The disadvantage of configuring a peer window is that transactions on the primary database take longer or even time out while the primary database is in peer window waiting for the connection with the standby database to be restored or for the peer window to expire. As well, intermittent network failure can cause severe impact on primary transaction processing.

You can determine the peer window size, which is the value of the hadr_peer_window database configuration parameter, by using the MON_GET_HADR table function, or the db2pd command with the -hadr parameter.

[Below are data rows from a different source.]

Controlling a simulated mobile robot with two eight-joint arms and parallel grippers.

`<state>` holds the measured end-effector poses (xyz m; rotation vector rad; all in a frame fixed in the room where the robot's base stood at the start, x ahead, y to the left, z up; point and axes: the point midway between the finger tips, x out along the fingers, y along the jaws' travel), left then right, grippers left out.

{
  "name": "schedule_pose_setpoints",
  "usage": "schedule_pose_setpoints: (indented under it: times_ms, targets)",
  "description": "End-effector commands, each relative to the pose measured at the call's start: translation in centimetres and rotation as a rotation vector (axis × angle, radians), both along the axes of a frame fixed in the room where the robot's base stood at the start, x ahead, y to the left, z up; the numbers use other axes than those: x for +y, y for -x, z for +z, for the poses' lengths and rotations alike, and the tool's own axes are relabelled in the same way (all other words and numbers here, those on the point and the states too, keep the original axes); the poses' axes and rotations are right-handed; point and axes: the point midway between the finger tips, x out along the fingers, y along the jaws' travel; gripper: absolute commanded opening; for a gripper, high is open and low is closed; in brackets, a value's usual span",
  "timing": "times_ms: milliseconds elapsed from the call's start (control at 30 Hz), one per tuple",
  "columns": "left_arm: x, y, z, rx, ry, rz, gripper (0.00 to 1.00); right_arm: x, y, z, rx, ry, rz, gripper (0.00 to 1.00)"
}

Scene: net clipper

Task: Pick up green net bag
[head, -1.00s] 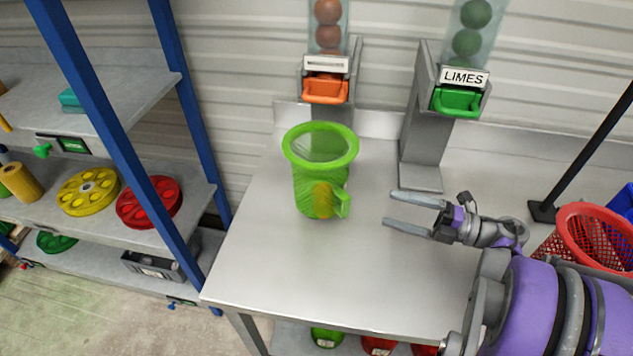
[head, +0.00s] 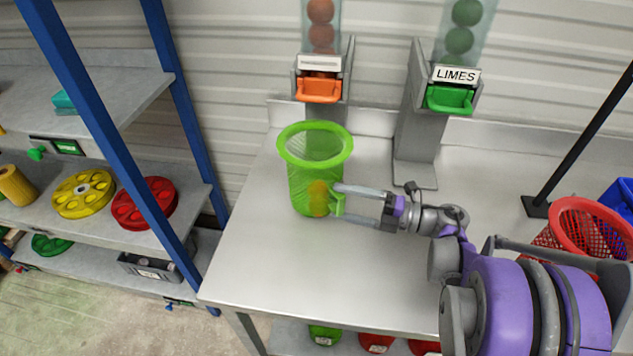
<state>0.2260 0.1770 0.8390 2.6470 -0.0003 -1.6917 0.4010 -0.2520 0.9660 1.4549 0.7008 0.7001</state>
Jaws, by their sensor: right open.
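The green net bag (head: 305,187) stands upright on the steel table (head: 290,268), held open by a bright green ring at its top. An orange-yellow patch shows in its lower part. Whether the fingers touch the handle I cannot tell. My left gripper is not in view.
An orange dispenser (head: 319,88) and a lime dispenser (head: 449,98) stand behind the bag. A red basket (head: 584,220) and a dark pole (head: 590,135) are at the right. A blue-post shelf (head: 168,95) stands left. The table's front is clear.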

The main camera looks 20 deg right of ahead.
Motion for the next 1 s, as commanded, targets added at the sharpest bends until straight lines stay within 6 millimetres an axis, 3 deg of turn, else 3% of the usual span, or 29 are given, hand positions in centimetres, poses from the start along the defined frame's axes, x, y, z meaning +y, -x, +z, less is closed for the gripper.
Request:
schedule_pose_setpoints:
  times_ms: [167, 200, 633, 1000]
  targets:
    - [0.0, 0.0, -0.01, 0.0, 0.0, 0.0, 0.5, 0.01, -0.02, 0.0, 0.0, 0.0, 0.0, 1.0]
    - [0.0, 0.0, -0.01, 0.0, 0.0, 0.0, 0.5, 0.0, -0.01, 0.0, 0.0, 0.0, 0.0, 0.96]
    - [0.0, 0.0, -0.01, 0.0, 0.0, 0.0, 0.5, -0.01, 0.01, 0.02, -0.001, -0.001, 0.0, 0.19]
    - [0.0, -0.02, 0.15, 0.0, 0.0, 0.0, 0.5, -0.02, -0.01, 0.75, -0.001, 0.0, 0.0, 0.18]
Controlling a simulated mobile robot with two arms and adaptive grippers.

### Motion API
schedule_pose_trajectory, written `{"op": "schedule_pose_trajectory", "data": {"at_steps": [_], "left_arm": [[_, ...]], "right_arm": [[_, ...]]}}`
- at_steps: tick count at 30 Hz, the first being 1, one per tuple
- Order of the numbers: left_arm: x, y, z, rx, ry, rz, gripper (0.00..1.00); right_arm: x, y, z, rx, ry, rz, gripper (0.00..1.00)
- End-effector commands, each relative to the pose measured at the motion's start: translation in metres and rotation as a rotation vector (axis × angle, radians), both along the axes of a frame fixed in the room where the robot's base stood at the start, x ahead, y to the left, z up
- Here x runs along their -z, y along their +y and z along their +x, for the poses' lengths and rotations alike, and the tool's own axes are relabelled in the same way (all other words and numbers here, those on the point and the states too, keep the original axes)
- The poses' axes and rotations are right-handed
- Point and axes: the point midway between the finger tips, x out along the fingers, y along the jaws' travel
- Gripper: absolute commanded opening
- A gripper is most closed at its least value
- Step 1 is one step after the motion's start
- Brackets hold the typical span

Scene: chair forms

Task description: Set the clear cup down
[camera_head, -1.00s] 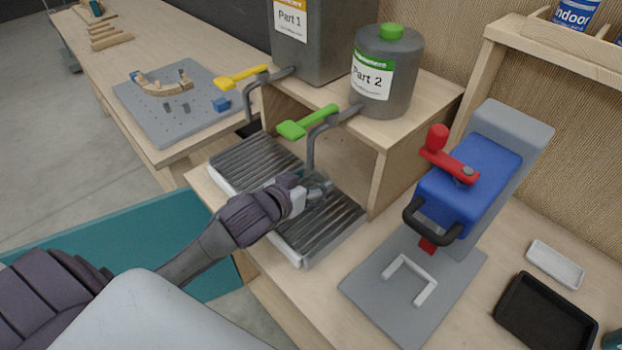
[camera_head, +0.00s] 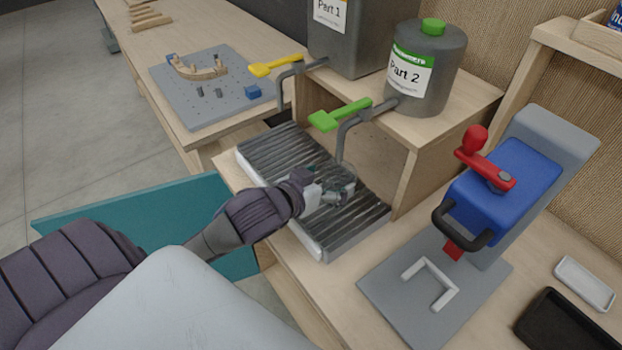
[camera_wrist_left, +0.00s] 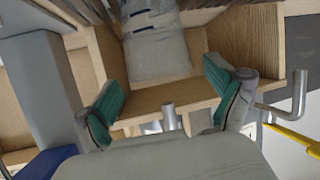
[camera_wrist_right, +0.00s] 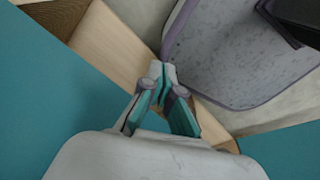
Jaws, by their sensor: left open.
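The clear cup (camera_head: 341,178) is a faint glassy shape at the ribbed drip tray (camera_head: 362,208), below the green-handled tap (camera_head: 341,114). My left gripper (camera_head: 338,190) is at the cup, with its fingers open. I cannot tell whether they still touch it or whether the cup's base rests on the ribs. In the left wrist view the fingers (camera_wrist_left: 168,92) are spread wide, with a pale grey shape (camera_wrist_left: 157,50) beyond them that I cannot make out.
Grey tanks labelled Part 1 (camera_head: 352,42) and Part 2 (camera_head: 428,78) stand on a wooden shelf (camera_head: 455,103) behind the tray. A blue press (camera_head: 503,188) stands on the right. A pegboard plate (camera_head: 225,105) lies on the far-left bench.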

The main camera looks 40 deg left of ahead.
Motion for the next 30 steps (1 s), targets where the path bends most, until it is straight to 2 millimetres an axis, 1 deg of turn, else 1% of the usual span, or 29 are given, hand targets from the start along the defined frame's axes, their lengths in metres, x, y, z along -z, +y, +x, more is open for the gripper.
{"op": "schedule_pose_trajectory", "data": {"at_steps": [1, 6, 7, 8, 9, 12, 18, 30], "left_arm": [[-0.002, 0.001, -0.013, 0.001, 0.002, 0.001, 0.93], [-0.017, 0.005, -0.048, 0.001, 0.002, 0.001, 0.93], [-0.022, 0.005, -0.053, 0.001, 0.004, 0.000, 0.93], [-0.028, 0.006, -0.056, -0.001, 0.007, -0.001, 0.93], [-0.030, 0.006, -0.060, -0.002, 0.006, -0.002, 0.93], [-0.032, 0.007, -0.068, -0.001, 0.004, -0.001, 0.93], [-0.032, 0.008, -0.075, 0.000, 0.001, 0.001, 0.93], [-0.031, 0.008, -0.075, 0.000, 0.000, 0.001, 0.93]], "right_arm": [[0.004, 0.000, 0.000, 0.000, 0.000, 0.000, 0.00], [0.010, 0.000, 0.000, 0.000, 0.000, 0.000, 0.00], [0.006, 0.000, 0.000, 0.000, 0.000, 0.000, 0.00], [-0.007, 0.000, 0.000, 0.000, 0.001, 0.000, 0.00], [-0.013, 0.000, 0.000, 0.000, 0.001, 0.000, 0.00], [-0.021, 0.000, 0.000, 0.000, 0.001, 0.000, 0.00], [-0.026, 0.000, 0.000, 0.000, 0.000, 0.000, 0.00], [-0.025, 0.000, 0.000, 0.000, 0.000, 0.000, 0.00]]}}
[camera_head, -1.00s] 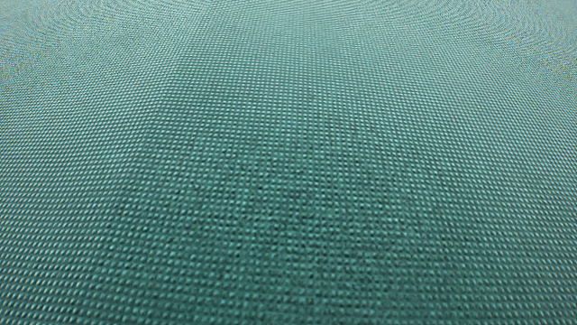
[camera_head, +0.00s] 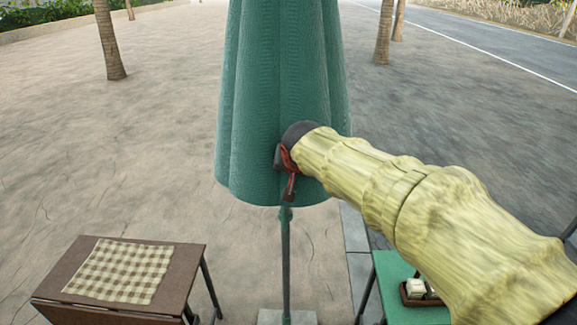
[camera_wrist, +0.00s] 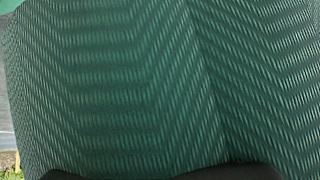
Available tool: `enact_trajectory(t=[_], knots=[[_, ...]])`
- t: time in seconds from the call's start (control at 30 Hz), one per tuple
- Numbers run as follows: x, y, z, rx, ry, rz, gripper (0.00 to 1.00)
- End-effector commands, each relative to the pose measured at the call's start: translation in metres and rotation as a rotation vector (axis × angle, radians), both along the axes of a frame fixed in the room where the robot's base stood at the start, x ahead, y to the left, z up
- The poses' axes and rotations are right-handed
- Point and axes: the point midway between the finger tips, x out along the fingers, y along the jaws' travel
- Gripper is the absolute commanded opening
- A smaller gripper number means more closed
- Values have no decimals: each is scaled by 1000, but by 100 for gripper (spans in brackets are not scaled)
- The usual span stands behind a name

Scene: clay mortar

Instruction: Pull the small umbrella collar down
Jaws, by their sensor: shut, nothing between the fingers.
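The green umbrella (camera_head: 262,95) hangs folded around its pole (camera_head: 286,265) in the head view; its top is out of frame. A small green collar-like piece (camera_head: 286,214) sits on the pole just below the canopy's lower edge. My gripper (camera_head: 289,182), dark with red parts, is at the lower right front of the canopy, above that piece. It is shut with nothing held; its fingertips are hard to make out. Green fabric (camera_wrist: 150,90) fills most of the wrist view, with dark gripper parts along the bottom edge. Any collar inside the folds is hidden.
A brown table (camera_head: 190,262) with a checked cloth (camera_head: 122,270) stands at lower left. A green table (camera_head: 393,268) with a small brown tray (camera_head: 408,299) stands at lower right, partly behind my arm. The pole stands on a grey base (camera_head: 270,317). Paving behind is open, with several tree trunks.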

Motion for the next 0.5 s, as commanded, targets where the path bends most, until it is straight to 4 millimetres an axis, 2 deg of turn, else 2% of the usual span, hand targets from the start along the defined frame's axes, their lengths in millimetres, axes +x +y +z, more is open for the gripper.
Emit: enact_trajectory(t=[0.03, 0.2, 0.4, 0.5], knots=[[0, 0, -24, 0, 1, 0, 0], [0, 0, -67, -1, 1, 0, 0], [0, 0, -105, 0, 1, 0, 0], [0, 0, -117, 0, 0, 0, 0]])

Manually copying log files from the primary database to the standby database

One method for synchronizing the primary and standby databases is to manually copy the primary database log files into the standby database log path or overflow log path (if configured). This can be especially helpful if there is a large log gap between the primary and standby (for example, because the standby database was down for a long time). This can reduce the delay of standby having to retrieve the logs from archive, or it can reduce the impact on primary for having to ship over these log files (which the primary would likely have to retrieve from archive). It is important that this step is done before activating the standby database. After the standby database is activated, it proceeds with searching local log files, attempting to retrieve from archive, and engaging the primary for log shipping, as described above. Copying the log files to the standby after it has been activated interferes with its normal operation.